Options markets are signaling continued dollar weakness in the months ahead, and the announcement of Jerome Powell’s successor as Fed Chair will be another decisive factor. For investors, this reinforces the importance of holding assets outside the U.S. dollar—particularly in strong, independent currencies such as the Swiss franc.
| 2025-03-01 | 2026-02-01 | Performance |
DXY | 109.394 | 98.453 | -10.00% |
USD/EUR | 0.9742 | 0.8532 | -12.42% |
USD/CHF | 0.9123 | 0.7932 | -13.05% |
USD/GBP | 0.8078 | 0.7442 | -7.87% |
USD/JPY | 157.5 | 156.98 | -0.33% |
USD/CAD | 1.4403 | 1.3728 | -4.69% |
USD/AUD | 1.612 | 1.4938 | -7.33% |
USD/MXN | 20.6043 | 17.9419 | -12.92% |
USD/NOK | 11.395 | 10.0796 | -11.54% |
USD/SEK | 11.1102 | 9.2137 | -17.07% |
USD/DKK | 7.2662 | 6.3608 | -12.46% |
USD/RUB | 114.6616 | 80.0312 | -30.20% |
USD/CNY | 7.2994 | 6.989 | -4.25% |
Based on Data from Bloomberg | |||
Fixed Income: What Income, Exactly?
As interest rates move lower, so does the income generated by bonds. This shifts the focus in fixed income investing away from income and toward price movements. We have seen in the past that bonds can trade far above par value when rates fall—sometimes well beyond 100% of face value. A striking example is the 50-year Swiss government bond, issues in 2014, which traded above 230% of par in 2020 while paying a modest annual coupon of 2%.

In an environment of rising inflation, fixed income markets suffered sharp losses in 2022 alongside equities. Therefore, reigniting inflation caused through lower interest rates, higher stimulus measures, and a rising M2 figure, the expected protection of the bond market can become limited (Stock-bond return correlation: Understanding the changing behaviour). That said, volatility should not be confused with safety. For long-term investors who value priority in the capital structure in the event of bankruptcy, fixed income can still play a role—provided the yield compensates adequately for inflation and risk.

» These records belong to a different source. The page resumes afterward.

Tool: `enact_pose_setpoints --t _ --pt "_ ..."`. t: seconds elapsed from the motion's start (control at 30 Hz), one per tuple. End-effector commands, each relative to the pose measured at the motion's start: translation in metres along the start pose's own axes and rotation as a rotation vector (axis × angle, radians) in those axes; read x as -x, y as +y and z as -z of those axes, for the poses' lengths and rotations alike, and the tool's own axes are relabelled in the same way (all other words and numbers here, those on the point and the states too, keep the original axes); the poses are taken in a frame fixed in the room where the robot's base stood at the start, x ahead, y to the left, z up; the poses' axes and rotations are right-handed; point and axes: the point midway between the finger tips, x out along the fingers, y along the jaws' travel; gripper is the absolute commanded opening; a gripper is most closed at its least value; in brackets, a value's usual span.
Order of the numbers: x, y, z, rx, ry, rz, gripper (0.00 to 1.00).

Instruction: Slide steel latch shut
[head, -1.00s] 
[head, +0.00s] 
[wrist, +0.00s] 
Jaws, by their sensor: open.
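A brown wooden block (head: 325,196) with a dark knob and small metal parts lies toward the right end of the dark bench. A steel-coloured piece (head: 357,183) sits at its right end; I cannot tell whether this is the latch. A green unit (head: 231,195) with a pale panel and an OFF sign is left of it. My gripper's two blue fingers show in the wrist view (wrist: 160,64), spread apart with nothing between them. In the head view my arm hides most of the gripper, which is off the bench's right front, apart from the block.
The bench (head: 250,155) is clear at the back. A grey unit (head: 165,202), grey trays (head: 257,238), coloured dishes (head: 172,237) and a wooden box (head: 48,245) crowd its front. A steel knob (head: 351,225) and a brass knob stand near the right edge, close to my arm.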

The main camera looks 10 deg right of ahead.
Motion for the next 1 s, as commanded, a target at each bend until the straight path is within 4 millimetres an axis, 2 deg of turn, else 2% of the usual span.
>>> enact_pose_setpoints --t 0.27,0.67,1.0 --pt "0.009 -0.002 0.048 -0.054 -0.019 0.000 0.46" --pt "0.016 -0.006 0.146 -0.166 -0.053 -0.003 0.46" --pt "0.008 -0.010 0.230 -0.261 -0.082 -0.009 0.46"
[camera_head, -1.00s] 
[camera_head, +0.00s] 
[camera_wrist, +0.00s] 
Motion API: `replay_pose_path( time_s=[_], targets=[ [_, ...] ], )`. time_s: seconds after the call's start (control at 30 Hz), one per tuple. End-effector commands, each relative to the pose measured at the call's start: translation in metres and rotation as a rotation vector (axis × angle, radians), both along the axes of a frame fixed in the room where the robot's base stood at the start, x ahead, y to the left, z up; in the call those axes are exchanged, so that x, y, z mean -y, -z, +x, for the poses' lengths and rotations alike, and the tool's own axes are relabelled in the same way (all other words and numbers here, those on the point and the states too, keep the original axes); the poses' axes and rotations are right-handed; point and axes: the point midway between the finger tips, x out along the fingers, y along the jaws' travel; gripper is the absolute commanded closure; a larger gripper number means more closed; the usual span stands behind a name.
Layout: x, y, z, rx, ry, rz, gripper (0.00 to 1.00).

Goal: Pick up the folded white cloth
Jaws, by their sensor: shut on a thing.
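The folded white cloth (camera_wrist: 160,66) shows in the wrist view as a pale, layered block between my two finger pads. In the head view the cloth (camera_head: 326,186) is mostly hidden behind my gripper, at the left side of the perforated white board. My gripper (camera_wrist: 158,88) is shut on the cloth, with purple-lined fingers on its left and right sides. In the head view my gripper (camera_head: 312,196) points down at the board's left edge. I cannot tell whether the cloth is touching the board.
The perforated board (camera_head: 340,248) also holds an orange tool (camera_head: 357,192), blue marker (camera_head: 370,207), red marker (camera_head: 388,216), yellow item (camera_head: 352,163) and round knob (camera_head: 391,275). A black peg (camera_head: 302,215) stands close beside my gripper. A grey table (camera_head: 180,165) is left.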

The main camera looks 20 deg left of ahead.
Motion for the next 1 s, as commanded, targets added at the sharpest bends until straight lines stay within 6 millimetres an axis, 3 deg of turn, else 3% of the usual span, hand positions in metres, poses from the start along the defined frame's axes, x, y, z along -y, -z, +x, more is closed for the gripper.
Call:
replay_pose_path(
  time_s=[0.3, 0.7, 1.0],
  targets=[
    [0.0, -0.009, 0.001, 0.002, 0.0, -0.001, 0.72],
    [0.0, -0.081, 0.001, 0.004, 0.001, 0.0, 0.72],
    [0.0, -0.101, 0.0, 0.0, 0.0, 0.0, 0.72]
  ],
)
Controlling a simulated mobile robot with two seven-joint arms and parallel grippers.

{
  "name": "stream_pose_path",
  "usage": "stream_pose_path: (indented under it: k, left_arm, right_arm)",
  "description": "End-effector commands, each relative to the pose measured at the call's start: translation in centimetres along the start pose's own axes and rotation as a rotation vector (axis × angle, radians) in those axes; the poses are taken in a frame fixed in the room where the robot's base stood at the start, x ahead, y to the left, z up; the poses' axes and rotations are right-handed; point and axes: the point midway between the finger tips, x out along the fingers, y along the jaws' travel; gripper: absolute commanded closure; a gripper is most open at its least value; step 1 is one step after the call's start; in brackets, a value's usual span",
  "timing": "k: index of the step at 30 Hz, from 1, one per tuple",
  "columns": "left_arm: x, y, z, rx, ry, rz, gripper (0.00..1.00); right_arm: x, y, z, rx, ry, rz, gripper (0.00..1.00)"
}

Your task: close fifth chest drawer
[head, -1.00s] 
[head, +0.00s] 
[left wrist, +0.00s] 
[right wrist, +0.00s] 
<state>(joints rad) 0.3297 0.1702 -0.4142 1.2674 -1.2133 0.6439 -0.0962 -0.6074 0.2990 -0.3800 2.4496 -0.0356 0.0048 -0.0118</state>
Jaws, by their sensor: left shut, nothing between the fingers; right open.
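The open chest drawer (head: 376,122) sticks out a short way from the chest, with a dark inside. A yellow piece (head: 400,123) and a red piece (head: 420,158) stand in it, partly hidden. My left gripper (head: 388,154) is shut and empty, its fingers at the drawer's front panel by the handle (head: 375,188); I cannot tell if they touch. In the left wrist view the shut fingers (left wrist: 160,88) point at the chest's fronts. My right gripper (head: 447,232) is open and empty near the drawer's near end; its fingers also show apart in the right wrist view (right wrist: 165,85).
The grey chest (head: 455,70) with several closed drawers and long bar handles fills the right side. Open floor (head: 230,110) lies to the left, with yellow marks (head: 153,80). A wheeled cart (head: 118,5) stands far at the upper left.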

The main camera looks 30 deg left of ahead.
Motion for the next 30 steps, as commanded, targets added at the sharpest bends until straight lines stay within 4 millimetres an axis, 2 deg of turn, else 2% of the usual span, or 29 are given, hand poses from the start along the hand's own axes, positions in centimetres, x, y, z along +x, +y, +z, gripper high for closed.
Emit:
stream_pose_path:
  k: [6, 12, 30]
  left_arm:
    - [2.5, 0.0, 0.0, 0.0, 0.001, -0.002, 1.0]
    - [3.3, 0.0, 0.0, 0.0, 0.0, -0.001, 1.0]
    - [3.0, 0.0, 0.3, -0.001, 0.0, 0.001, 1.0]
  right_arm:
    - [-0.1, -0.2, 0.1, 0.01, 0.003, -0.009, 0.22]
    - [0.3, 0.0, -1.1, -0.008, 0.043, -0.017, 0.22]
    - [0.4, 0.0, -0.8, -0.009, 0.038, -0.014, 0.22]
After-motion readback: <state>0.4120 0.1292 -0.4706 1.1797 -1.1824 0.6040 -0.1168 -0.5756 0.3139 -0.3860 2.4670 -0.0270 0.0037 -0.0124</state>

Whenever you look at a bond’s yield, I encourage you to ask one additional question: after inflation, is this return truly acceptable for you?

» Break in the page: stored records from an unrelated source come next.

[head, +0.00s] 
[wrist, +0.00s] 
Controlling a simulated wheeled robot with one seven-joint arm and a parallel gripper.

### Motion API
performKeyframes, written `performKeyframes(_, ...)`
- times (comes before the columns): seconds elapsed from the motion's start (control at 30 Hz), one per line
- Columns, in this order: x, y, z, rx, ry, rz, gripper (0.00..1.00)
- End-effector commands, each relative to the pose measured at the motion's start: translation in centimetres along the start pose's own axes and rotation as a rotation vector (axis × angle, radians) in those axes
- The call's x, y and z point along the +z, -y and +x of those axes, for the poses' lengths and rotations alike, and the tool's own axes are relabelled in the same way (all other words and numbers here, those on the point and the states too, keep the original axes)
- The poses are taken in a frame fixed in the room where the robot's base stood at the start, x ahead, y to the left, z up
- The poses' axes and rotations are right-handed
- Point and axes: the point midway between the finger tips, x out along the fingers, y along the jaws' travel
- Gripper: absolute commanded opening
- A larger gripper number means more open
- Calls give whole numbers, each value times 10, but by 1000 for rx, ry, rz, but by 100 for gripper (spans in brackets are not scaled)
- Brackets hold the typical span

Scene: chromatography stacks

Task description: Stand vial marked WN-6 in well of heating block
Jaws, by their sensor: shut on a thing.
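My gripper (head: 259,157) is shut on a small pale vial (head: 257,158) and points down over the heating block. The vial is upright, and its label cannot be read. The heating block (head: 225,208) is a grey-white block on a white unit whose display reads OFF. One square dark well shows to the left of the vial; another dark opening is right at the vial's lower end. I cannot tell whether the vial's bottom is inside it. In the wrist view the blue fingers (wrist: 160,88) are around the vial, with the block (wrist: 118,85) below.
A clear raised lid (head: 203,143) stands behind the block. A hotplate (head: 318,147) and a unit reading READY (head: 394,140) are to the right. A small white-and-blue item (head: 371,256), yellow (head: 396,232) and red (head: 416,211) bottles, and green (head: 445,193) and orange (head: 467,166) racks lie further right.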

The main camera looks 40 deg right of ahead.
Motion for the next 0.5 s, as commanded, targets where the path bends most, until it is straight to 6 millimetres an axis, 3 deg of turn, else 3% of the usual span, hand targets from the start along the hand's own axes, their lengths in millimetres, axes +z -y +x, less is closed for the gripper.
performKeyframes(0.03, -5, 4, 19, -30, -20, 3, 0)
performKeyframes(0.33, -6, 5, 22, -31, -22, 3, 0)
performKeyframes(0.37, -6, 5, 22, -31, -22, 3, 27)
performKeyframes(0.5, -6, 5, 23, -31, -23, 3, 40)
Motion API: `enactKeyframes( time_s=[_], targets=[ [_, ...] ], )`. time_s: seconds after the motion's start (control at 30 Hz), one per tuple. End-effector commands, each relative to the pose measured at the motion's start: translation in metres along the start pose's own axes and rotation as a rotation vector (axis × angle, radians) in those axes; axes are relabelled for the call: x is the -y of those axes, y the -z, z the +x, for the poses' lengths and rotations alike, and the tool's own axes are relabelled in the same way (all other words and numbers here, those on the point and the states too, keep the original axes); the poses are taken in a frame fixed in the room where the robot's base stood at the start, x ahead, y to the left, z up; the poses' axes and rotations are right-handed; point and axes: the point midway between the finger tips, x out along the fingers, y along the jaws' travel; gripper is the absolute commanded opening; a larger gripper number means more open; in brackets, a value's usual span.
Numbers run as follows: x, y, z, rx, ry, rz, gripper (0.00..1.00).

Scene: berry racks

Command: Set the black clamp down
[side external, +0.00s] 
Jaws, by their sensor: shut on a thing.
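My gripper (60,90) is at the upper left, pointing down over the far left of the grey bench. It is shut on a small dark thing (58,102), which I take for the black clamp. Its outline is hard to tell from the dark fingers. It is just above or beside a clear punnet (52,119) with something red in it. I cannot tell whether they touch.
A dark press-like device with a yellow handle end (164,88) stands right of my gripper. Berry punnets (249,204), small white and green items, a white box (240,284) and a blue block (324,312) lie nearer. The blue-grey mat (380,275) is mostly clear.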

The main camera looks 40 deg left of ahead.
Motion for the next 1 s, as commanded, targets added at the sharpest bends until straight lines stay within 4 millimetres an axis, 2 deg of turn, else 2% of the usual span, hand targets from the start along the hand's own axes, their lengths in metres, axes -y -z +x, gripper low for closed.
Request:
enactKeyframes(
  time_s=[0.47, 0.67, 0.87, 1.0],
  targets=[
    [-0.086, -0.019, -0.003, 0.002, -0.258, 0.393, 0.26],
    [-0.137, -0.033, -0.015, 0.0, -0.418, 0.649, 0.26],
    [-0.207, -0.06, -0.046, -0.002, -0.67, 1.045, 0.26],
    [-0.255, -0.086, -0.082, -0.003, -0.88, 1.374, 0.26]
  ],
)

What Goes Up Must Come Down
Already in 1974, Tyrone Davis reminded us that what goes up must come down. This does not mean it stays down—but it does mean fluctuations are inevitable. Few asset classes demonstrate this more clearly than cryptocurrencies.
Crypto assets can appear to be a shortcut to wealth one day and a source of deep disappointment the next. One year ago, price forecasts for Bitcoin exceeded USD 100,000, while projections for Ethereum, Solana, XRP, and others reached even more ambitious levels percentage wise. Stablecoins added further fuel to the imagination. In reality, none of these projections materialized so far. All major cryptocurrencies delivered negative performance in 2025.

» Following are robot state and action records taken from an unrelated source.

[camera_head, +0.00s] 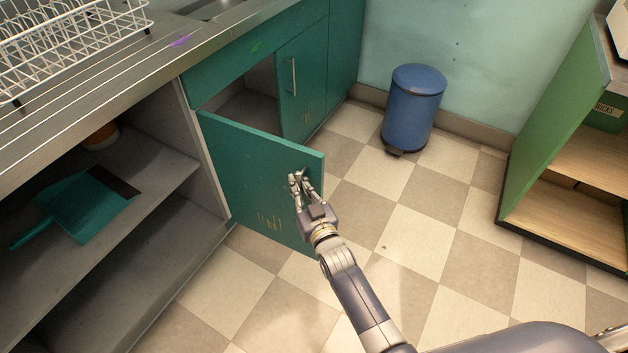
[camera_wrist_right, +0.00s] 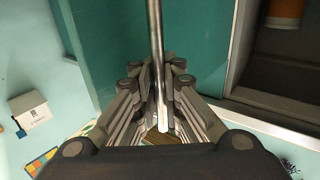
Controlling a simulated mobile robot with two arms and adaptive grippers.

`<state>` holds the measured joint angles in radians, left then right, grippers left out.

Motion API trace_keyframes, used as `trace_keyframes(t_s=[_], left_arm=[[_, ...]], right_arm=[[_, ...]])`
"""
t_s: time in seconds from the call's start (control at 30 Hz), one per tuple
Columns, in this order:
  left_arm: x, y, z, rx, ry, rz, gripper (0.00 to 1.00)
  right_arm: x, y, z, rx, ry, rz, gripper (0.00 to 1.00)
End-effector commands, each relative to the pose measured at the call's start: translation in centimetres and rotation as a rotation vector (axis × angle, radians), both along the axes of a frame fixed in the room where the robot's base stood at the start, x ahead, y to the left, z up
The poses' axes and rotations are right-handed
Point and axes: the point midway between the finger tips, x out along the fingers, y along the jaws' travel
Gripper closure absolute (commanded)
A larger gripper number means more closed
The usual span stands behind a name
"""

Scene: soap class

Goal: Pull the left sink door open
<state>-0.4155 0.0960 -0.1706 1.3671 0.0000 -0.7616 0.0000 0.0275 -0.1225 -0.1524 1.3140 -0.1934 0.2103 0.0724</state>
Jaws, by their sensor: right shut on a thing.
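The left sink door (camera_head: 248,172) is a teal panel in the head view. It stands swung out from the cabinet, with the dark cabinet interior (camera_head: 252,108) showing behind it. My right gripper (camera_head: 300,180) is at the door's outer face near its free edge. In the right wrist view, its fingers (camera_wrist_right: 160,122) are shut around a thin metal door handle (camera_wrist_right: 155,40). The right sink door (camera_head: 302,85) is closed, with a vertical metal handle. My left gripper is in neither view.
A blue bin (camera_head: 413,108) stands by the back wall. A green cabinet with open shelves (camera_head: 555,130) is on the right. Open grey shelves (camera_head: 150,190) with a teal dustpan (camera_head: 85,205) are left of the door. The checkered floor (camera_head: 450,240) between is clear.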

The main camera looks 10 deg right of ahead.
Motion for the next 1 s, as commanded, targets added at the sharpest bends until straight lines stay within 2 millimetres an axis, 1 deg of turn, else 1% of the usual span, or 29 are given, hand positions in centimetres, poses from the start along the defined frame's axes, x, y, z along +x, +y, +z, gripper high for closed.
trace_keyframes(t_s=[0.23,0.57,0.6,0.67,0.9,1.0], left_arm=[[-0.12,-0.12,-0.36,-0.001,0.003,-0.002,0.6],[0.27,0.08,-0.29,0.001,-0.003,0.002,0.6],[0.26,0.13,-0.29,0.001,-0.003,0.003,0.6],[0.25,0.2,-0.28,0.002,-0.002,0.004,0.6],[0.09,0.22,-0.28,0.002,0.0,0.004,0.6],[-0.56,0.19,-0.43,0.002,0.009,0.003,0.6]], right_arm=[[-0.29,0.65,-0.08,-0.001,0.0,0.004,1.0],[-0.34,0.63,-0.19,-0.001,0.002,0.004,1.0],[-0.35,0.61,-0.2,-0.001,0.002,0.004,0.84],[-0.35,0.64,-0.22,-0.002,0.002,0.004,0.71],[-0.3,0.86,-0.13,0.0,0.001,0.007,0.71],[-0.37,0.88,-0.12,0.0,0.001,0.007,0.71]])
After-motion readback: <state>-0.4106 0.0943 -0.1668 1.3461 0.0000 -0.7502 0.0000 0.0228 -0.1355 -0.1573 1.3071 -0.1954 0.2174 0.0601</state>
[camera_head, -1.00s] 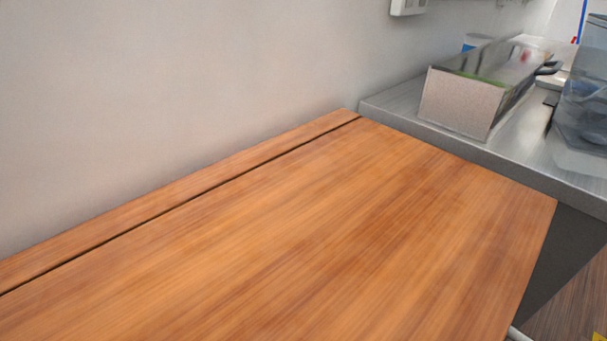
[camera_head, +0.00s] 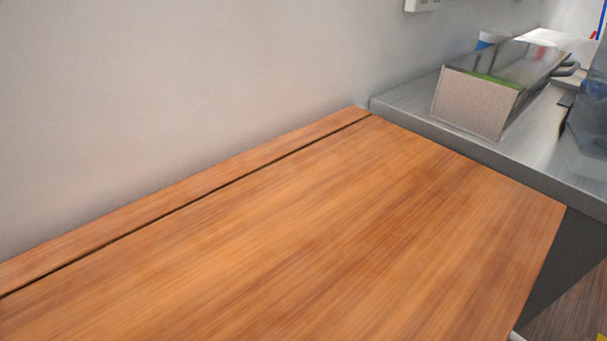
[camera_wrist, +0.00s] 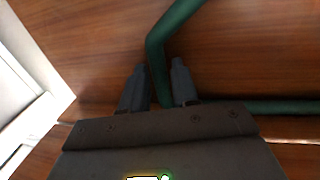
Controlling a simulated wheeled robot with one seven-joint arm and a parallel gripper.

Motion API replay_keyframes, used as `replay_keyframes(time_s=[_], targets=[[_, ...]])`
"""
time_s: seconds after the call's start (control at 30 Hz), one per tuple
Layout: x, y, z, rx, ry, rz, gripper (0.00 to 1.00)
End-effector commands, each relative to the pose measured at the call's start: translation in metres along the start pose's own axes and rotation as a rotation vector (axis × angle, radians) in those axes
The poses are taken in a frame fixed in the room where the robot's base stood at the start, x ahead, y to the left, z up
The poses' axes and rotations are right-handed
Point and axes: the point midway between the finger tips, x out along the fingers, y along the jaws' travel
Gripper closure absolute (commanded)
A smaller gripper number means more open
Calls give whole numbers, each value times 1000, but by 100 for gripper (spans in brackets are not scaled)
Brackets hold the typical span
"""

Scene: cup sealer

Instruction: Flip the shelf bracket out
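The shelf bracket is a dark green bent bar (camera_wrist: 158,62) in the wrist view. It runs down from the top edge, bends, and passes between the two fingers of my gripper (camera_wrist: 158,66) until the gripper body hides it. The fingers stand apart, one on each side of the bar and close to it; I cannot tell whether both touch it. A level green bar (camera_wrist: 270,107) shows at the right, and its link to the bent bar is hidden. The wooden shelf top (camera_head: 330,230) fills much of the head view, where neither bracket nor gripper shows.
Brown wood (camera_wrist: 240,55) lies behind the bracket in the wrist view, with a white framed object (camera_wrist: 30,75) at the left. In the head view, a steel counter (camera_head: 420,105) with a metal box (camera_head: 475,101) adjoins the shelf. A pale wall (camera_head: 170,90) runs behind.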

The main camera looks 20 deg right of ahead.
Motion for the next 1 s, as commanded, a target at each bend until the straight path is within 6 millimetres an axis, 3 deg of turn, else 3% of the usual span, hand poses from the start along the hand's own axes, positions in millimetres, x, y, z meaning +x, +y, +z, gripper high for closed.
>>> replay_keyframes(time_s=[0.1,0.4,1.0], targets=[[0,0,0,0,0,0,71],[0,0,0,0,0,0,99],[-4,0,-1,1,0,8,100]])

| 2025-03-01 | 2026-02-01 | Performance |
BTC/USD | 97123.79 | 88815.39 | -8.55% |
ETH/USD | 3451.325 | 3047.325 | -11.71% |
SOL/USD | 216.62 | 128.04 | -40.89% |
XLM/USD | 0.448434 | 0.208512 | -53.50% |
XRP/USD | 2.4529 | 1.8779 | -23.44% |
Based on Data from Bloomberg | |||
Does this mark another opportunity—or the beginning of the end? Each investor must decide for themselves. I personally believe the probability that cryptocurrencies remain part of the financial world is greater than 50%. What I do not believe is that anyone can reliably predict Bitcoin reaching millions or Solana trading above USD 2,000. Here, once again, risk awareness and diversification are essential. If you follow Warren Buffett’s principle of investing only in what you truly understand, crypto may not be for you. If you are curious, however, today may be a more sensible entry point than during periods of hype—provided you only invest what you can afford to lose.
And What About Precious Metals?
Here, I remain consistent. Emotions, whether excitement or fear, are dangerous companions in investing. Warren Buffett’s (yes, him again) advice to be fearful when others are greedy and greedy when others are fearful is especially relevant now. After a strong run, precious metals may be worth rebalancing, depending on your time horizon and tolerance for volatility.
Our long-standing clients, especially the gold and silver enthusiasts, have been rewarded for their patience. Gold, silver, and eventually platinum made meaningful contributions to portfolio performance. When an asset performs this well, the question is no longer whether it was right to hold it, but how to manage it going forward.
| 2025-03-01 | 2026-02-01 | Performance |
XAU/USD | 2657.9 | 4377.32 | 64.69% |
XAG/USD | 29.569 | 73.8838 | 149.87% |
XPT/USD | 924.64 | 2129.71 | 130.33% |
XPD/USD | 914.83 | 1643.28 | 79.63% |
Based on Data from Bloomberg | |||
Will precious metals continue to perform strongly? We believe the chances remain high, supported by elevated equity valuations, declining interest rates, and a structurally weaker U.S. dollar among others. As always, the right allocation depends on your personal situation, not on headlines.
Closing Thoughts: Calm Conviction in an Emotional World
If there is one lesson the past year has reinforced, it is this: equanimity matters more than excitement. Markets will continue to fluctuate, narratives will change, and emotions will be tested. Investors who remain disciplined, diversified, and internationally positioned are best placed to navigate what lies ahead. A strong Swiss foundation, thoughtful currency exposure, and a long-term mindset remain powerful tools—not only to protect wealth, but to allow it to grow sensibly over generations.